- [Task description]
Faithfully return all lines, omitting every embedded picture.

- [Recorded data]
++++++++++++++++++++

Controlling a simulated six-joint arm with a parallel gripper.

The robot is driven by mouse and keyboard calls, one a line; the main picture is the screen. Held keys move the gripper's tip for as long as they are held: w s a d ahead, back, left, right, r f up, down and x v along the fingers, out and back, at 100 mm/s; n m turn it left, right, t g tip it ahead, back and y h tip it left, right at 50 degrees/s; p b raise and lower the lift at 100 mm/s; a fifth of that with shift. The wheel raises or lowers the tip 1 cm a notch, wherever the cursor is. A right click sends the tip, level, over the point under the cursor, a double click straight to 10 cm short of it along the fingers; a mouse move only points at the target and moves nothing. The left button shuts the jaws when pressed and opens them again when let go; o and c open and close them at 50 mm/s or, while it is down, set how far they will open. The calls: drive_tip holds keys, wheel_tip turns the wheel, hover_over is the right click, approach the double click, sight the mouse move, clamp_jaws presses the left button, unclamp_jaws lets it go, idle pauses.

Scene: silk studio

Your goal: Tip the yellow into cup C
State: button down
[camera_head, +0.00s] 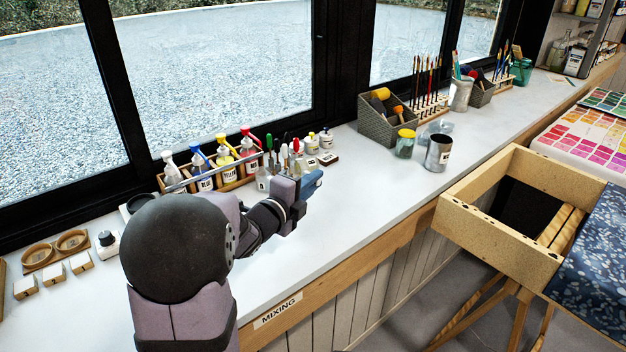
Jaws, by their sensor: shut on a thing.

++++++++++++++++++++

- [Solution for this problem]
Controlling a simulated six-joint arm with a parallel gripper.

The robot is driven by mouse and keyboard calls, one a line; the main picture is the screen. Held keys move the gripper's tip for as long as they are held: w s a d ahead, back, left, right, r f up, down and x v along the fingers, out and back, at 100 mm/s; n m turn it left, right, t g tip it ahead, back and y h tip it left, right at 50 degrees/s; p b raise and lower the lift at 100 mm/s; a fifth of that with shift. The wheel raises or lowers the tip 1 cm a notch, wherever the cursor is. A right click sends the tip, level, over the point under the cursor, a double click straight to 10 cm short of it along the fingers; a mouse move only points at the target and moves nothing. The left button shuts the jaws when pressed and opens them again when let go; o and c open and close them at 50 mm/s or, while it is down, set how far they will open. The calls: drive_tip holds keys, wheel_tip turns the wheel, hover_over is the right click, approach the double click, sight the mouse move, clamp_jaws presses the left button, unclamp_jaws lets it go, idle pauses.

Scene: silk studio

Your goal: Tip the yellow into cup C
State: button down
[camera_head, +0.00s] 
Jaws, by their sensor: shut on a thing.

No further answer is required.